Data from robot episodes
********************

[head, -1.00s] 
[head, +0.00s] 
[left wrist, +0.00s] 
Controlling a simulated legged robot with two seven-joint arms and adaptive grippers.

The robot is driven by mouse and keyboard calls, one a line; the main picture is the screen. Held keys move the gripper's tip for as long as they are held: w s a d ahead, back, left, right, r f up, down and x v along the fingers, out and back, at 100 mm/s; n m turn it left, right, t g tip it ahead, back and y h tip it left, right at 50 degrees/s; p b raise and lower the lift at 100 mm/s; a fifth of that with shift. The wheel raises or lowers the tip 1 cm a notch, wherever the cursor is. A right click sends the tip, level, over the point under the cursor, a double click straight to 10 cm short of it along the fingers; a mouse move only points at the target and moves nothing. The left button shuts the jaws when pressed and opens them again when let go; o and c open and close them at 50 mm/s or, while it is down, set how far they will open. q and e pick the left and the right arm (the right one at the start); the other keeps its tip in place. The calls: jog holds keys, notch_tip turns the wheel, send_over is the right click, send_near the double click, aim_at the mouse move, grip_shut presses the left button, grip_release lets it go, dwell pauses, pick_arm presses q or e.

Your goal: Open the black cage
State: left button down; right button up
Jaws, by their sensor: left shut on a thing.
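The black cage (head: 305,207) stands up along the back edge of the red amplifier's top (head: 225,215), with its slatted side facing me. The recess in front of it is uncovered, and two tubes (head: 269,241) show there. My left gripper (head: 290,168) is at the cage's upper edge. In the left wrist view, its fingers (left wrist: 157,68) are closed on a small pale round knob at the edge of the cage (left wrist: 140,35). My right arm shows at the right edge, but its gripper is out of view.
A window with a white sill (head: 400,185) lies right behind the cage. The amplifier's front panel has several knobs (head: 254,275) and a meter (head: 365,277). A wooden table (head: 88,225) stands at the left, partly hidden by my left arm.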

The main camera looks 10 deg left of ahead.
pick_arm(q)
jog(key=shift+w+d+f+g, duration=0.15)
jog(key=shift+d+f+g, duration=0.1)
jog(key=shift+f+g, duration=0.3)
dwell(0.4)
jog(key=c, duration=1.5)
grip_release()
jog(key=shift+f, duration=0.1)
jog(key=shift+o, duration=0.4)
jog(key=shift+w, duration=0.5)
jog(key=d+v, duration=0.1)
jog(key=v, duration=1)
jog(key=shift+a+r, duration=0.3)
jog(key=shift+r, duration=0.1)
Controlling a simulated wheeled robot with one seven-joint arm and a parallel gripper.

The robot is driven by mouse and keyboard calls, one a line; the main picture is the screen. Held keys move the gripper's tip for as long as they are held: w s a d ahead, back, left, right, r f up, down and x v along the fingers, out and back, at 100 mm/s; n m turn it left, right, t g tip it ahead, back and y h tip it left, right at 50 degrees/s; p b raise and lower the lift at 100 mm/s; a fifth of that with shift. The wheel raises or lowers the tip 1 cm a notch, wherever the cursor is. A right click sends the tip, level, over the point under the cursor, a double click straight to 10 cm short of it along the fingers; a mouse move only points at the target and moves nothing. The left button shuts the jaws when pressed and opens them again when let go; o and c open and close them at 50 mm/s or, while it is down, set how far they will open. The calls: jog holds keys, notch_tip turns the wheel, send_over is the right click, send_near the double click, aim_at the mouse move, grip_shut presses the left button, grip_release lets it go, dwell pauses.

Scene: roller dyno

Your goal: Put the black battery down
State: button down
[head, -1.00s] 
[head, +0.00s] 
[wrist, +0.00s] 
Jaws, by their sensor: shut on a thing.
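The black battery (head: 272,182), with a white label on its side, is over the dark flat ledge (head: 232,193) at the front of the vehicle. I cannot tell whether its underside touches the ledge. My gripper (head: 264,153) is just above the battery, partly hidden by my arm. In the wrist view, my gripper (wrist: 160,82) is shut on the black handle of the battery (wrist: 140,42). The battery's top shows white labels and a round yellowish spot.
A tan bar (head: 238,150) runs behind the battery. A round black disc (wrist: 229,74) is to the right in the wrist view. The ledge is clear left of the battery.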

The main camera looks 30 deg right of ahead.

********************

[TASK REQUIREMENTS]: Your task is to reproduce exactly the lines beginning at the line containing "[left wrist, +0.00s]" and ending at the line containing "Controlling a simulated legged", inclusive.

[RESULT OF THE TASK]:
[left wrist, +0.00s] 
Controlling a simulated legged robot with two seven-joint arms and adaptive grippers.

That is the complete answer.